WHAT THIS TASK INVOLVES: Write out every record in full, exactly as written, please.

__________________________________________________

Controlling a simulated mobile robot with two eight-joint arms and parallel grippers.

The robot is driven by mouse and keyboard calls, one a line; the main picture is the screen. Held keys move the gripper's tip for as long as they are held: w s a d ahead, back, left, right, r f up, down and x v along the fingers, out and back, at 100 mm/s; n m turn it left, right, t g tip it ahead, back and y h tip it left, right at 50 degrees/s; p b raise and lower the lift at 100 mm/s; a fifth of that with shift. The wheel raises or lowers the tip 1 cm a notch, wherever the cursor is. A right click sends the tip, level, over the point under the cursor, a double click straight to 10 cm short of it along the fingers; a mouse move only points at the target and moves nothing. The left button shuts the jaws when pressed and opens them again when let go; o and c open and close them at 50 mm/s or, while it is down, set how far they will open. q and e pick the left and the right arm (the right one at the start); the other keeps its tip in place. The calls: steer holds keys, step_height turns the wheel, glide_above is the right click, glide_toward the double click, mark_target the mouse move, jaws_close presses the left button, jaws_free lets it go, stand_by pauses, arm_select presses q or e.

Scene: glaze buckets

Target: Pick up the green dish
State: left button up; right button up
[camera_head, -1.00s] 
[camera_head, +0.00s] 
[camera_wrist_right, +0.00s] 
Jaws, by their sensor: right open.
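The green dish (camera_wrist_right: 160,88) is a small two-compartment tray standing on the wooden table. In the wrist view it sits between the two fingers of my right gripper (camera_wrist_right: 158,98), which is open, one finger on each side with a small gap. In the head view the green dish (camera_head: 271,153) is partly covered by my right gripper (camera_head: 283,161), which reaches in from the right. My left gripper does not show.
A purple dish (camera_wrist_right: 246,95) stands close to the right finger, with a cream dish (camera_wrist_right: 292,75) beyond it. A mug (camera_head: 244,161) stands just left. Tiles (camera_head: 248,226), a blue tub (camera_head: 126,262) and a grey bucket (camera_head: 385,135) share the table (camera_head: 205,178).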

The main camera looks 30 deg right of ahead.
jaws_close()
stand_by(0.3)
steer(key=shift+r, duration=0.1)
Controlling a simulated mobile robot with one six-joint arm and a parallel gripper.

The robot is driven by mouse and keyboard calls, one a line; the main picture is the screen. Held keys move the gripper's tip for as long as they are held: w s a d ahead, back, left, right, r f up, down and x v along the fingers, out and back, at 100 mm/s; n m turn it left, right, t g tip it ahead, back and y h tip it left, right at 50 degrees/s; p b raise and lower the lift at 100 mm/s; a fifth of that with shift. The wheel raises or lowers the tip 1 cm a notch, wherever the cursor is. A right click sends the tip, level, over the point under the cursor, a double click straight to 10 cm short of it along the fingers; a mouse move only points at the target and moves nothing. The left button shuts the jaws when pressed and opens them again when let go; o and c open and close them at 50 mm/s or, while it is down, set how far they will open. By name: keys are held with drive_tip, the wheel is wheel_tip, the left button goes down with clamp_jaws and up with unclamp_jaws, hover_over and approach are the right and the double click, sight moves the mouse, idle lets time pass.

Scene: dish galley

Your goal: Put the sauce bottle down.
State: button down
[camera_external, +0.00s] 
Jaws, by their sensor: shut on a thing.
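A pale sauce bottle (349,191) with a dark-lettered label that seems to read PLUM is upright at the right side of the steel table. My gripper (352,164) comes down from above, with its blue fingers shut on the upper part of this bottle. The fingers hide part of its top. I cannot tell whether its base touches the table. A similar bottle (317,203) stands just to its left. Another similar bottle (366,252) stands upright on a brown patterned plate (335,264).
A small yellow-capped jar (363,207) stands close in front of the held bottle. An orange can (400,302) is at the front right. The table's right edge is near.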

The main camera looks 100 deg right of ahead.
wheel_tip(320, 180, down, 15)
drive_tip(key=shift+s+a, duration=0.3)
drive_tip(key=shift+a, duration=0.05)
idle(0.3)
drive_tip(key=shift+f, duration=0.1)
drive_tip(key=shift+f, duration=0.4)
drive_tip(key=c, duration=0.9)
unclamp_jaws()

__________________________________________________

TASK ANSWER:
Controlling a simulated mobile robot with two eight-joint arms and parallel grippers.

The robot is driven by mouse and keyboard calls, one a line; the main picture is the screen. Held keys move the gripper's tip for as long as they are held: w s a d ahead, back, left, right, r f up, down and x v along the fingers, out and back, at 100 mm/s; n m turn it left, right, t g tip it ahead, back and y h tip it left, right at 50 degrees/s; p b raise and lower the lift at 100 mm/s; a fifth of that with shift. The wheel raises or lowers the tip 1 cm a notch, wherever the cursor is. A right click sends the tip, level, over the point under the cursor, a double click straight to 10 cm short of it along the fingers; a mouse move only points at the target and moves nothing. The left button shuts the jaws when pressed and opens them again when let go; o and c open and close them at 50 mm/s or, while it is down, set how far they will open. q and e pick the left and the right arm (the right one at the start); the other keeps its tip in place. The calls: steer holds keys, step_height turns the wheel, glide_above is the right click, glide_toward the double click, mark_target the mouse move, jaws_close presses the left button, jaws_free lets it go, stand_by pauses, arm_select presses q or e.

Scene: glaze buckets

Target: Pick up the green dish
State: left button up; right button up
[camera_head, -1.00s] 
[camera_head, +0.00s] 
[camera_wrist_right, +0.00s] 
Jaws, by their sensor: right open.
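The green dish (camera_wrist_right: 160,88) is a small two-compartment tray standing on the wooden table. In the wrist view it sits between the two fingers of my right gripper (camera_wrist_right: 158,98), which is open, one finger on each side with a small gap. In the head view the green dish (camera_head: 271,153) is partly covered by my right gripper (camera_head: 283,161), which reaches in from the right. My left gripper does not show.
A purple dish (camera_wrist_right: 246,95) stands close to the right finger, with a cream dish (camera_wrist_right: 292,75) beyond it. A mug (camera_head: 244,161) stands just left. Tiles (camera_head: 248,226), a blue tub (camera_head: 126,262) and a grey bucket (camera_head: 385,135) share the table (camera_head: 205,178).

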The main camera looks 30 deg right of ahead.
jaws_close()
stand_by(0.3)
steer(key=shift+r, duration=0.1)
Controlling a simulated mobile robot with one six-joint arm and a parallel gripper.

The robot is driven by mouse and keyboard calls, one a line; the main picture is the screen. Held keys move the gripper's tip for as long as they are held: w s a d ahead, back, left, right, r f up, down and x v along the fingers, out and back, at 100 mm/s; n m turn it left, right, t g tip it ahead, back and y h tip it left, right at 50 degrees/s; p b raise and lower the lift at 100 mm/s; a fifth of that with shift. The wheel raises or lowers the tip 1 cm a notch, wherever the cursor is. A right click sends the tip, level, over the point under the cursor, a double click straight to 10 cm short of it along the fingers; a mouse move only points at the target and moves nothing. The left button shuts the jaws when pressed and opens them again when let go; o and c open and close them at 50 mm/s or, while it is down, set how far they will open. By name: keys are held with drive_tip, the wheel is wheel_tip, the left button goes down with clamp_jaws and up with unclamp_jaws, hover_over and approach are the right and the double click, sight moves the mouse, idle lets time pass.

Scene: dish galley

Your goal: Put the sauce bottle down.
State: button down
[camera_external, +0.00s] 
Jaws, by their sensor: shut on a thing.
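A pale sauce bottle (349,191) with a dark-lettered label that seems to read PLUM is upright at the right side of the steel table. My gripper (352,164) comes down from above, with its blue fingers shut on the upper part of this bottle. The fingers hide part of its top. I cannot tell whether its base touches the table. A similar bottle (317,203) stands just to its left. Another similar bottle (366,252) stands upright on a brown patterned plate (335,264).
A small yellow-capped jar (363,207) stands close in front of the held bottle. An orange can (400,302) is at the front right. The table's right edge is near.

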The main camera looks 100 deg right of ahead.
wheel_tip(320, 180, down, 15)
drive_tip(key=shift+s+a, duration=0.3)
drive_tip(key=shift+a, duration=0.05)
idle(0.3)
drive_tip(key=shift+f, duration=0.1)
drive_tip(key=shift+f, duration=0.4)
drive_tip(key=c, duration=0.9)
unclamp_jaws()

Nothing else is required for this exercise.